(begin)
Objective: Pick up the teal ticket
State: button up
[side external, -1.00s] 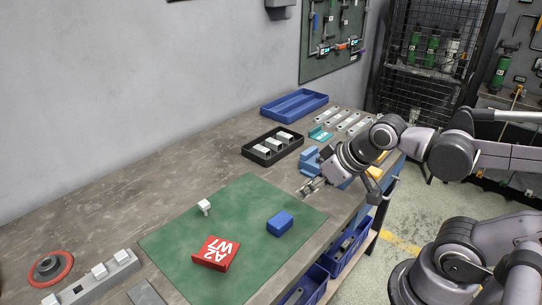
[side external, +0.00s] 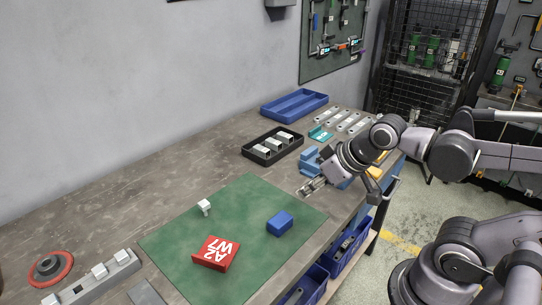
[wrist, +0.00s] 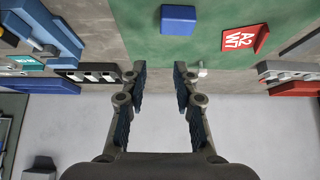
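The teal ticket (side external: 320,134) lies on the workbench in the side external view, between the black tray and the row of metal brackets. It carries white marking. In the wrist view the ticket (wrist: 28,63) shows at the far left. My gripper (side external: 312,185) is above the bench near its front edge, beyond the green mat and closer to the front than the ticket. In the wrist view my gripper (wrist: 160,71) has its two fingers apart with nothing between them. The ticket is well clear of the fingers.
A blue fixture (side external: 309,160) stands between my gripper and the ticket. A black tray (side external: 256,157) with light blocks and a blue tray (side external: 268,112) are near the wall. The green mat (side external: 185,249) bears a red A2 W7 block (side external: 216,254) and a blue block (side external: 280,223).

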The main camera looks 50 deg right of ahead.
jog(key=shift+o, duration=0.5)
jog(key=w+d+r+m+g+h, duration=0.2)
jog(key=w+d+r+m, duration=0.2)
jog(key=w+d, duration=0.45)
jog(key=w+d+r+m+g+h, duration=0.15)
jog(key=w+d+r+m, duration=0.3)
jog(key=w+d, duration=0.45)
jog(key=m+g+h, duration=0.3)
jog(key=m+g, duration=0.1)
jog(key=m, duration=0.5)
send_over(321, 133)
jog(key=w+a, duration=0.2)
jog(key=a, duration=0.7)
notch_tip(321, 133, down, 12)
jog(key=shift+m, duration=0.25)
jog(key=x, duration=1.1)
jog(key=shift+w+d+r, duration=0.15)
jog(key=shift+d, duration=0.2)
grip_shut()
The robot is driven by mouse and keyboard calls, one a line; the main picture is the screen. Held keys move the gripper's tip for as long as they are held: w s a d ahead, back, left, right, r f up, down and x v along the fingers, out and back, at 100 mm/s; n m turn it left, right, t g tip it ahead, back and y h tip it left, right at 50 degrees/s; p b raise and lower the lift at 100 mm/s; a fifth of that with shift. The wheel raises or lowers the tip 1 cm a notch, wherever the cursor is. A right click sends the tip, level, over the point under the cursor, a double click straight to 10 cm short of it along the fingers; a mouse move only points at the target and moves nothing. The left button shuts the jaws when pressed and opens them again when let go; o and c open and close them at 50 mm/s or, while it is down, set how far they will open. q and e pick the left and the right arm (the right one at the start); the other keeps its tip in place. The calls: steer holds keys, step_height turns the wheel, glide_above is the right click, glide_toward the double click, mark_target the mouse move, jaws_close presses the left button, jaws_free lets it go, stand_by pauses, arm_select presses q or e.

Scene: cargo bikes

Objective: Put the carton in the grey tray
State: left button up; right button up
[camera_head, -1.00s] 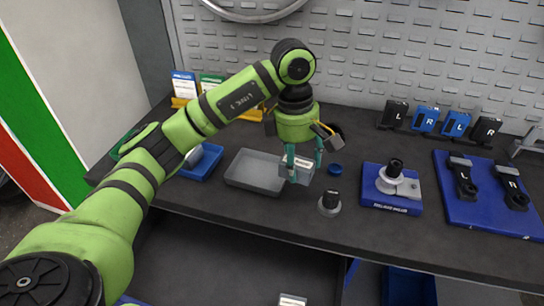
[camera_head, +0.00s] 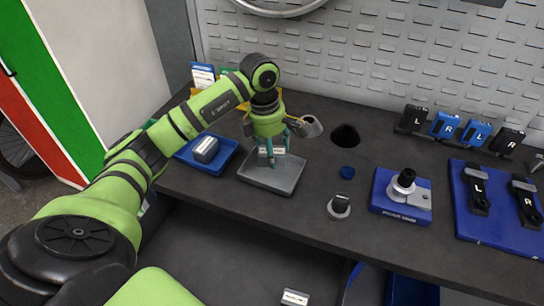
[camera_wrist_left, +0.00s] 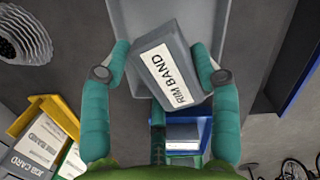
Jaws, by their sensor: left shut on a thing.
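The carton is a small grey box with a white label reading "RIM BAND" in the left wrist view (camera_wrist_left: 165,75). It sits between the two teal fingers of my left gripper (camera_wrist_left: 165,72). In the head view my left gripper (camera_head: 273,155) points down over the grey tray (camera_head: 278,186), shut on the carton (camera_head: 268,152), which is partly hidden by the fingers. The tray lies on the dark bench, and a part of it shows behind the carton in the wrist view (camera_wrist_left: 193,14). I cannot tell whether the carton touches the tray floor. My right gripper is not in view.
A blue tray (camera_head: 222,164) with a dark box (camera_head: 205,149) stands left of the grey tray. A hole (camera_head: 345,136) lies behind.

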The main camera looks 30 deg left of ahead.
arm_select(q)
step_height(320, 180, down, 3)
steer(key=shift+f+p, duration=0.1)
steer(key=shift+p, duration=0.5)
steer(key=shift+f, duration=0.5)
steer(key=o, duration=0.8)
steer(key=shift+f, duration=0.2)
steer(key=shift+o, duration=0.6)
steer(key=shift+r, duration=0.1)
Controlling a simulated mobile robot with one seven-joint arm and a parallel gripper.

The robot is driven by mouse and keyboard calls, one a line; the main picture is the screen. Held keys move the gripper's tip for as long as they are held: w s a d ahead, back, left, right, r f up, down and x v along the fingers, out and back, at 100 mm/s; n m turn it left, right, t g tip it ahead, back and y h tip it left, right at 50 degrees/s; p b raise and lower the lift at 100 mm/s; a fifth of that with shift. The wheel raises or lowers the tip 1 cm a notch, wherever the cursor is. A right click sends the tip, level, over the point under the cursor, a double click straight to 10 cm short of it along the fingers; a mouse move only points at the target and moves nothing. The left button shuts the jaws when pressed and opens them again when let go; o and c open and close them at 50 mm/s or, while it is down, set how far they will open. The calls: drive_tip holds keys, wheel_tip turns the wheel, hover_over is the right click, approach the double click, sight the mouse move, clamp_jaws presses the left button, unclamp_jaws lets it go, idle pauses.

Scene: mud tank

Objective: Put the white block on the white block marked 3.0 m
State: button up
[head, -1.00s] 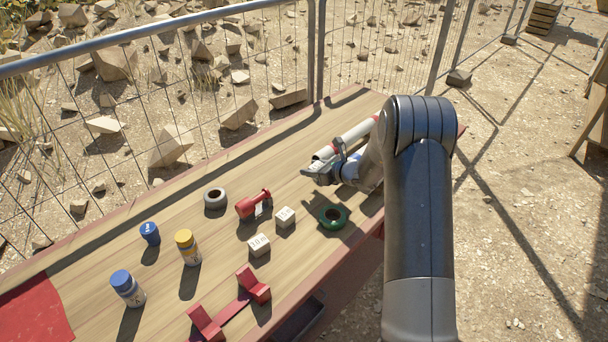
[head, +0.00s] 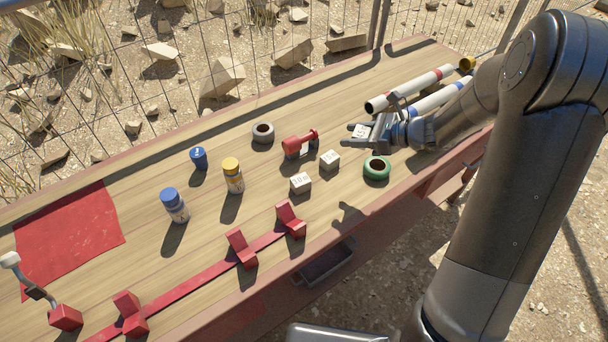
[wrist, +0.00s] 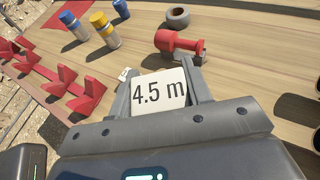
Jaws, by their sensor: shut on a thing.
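My gripper (head: 362,133) is shut on a white block (head: 359,131), held above the table near the pipes. In the wrist view my gripper (wrist: 160,82) has a finger on each side of this block (wrist: 159,93), whose face reads 4.5 m. Two other white blocks stand apart on the table. The nearer one (head: 300,183) carries a mark that looks like 10 m. The farther one (head: 329,160), beside the red object, has a mark too small to read. A corner of one white block (wrist: 125,74) shows left of my gripper in the wrist view.
A green ring (head: 376,168) lies close to the farther block, and a red dumbbell-shaped object (head: 299,143) stands behind it. A grey ring (head: 263,133), a yellow-capped bottle (head: 232,176) and blue-capped containers stand left. Pipes (head: 410,90) lie behind my gripper. Red brackets (head: 290,220) line the front edge.

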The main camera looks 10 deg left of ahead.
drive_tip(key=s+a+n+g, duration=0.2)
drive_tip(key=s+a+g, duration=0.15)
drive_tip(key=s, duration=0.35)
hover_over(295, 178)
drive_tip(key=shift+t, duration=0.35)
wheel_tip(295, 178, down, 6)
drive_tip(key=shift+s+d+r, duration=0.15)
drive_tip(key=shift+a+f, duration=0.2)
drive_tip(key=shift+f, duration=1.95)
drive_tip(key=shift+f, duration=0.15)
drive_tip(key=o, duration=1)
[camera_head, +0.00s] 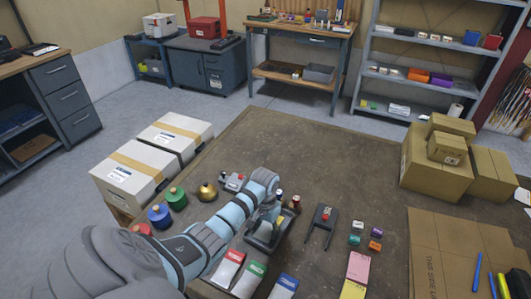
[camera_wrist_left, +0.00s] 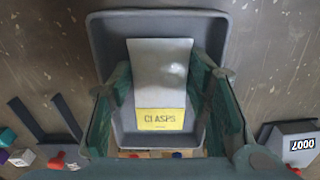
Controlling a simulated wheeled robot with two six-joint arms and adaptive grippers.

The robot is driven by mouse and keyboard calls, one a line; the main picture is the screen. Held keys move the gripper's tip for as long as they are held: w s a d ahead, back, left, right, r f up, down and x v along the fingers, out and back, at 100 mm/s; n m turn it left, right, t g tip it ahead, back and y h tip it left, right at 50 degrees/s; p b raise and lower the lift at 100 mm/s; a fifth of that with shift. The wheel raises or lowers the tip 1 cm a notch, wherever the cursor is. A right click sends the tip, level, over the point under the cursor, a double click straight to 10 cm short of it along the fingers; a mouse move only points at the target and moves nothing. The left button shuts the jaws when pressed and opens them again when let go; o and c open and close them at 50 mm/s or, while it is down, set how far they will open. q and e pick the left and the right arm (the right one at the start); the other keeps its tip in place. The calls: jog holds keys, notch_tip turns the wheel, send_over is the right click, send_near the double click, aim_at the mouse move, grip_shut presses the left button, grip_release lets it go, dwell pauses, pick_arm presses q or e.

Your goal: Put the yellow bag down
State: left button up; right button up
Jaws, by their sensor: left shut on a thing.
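The yellow bag (camera_wrist_left: 160,120), grey-white with a yellow band marked CLASPS, shows in the left wrist view. It is between the two green fingers of my left gripper (camera_wrist_left: 160,88), which is shut on it. Behind the bag is a dark grey tray (camera_wrist_left: 158,20), whose rim surrounds it in that view. Whether the bag touches the tray floor I cannot tell. In the head view my left gripper (camera_head: 268,215) is over the tray (camera_head: 262,243) near the middle of the table, and the arm hides the bag. My right gripper is not in view.
Bags with red (camera_head: 228,268), green (camera_head: 249,280) and blue (camera_head: 284,288) bands lie at the table front. A black stand (camera_head: 322,219) and small cubes (camera_head: 355,240) are right of the tray. Round pots (camera_head: 177,199) stand left. The table (camera_head: 310,150) is clear behind.

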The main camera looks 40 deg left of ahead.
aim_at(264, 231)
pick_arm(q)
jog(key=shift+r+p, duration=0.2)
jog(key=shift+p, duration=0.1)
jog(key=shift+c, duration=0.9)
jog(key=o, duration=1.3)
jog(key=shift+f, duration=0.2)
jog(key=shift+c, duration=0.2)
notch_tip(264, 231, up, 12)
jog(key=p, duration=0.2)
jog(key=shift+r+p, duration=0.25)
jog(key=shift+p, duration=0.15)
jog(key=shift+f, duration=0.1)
(end)
Exercise:
Gather from the entries above all lines that include the string "joint".

Answer to the problem:
Controlling a simulated mobile robot with one seven-joint arm and a parallel gripper.
Controlling a simulated wheeled robot with two six-joint arms and adaptive grippers.

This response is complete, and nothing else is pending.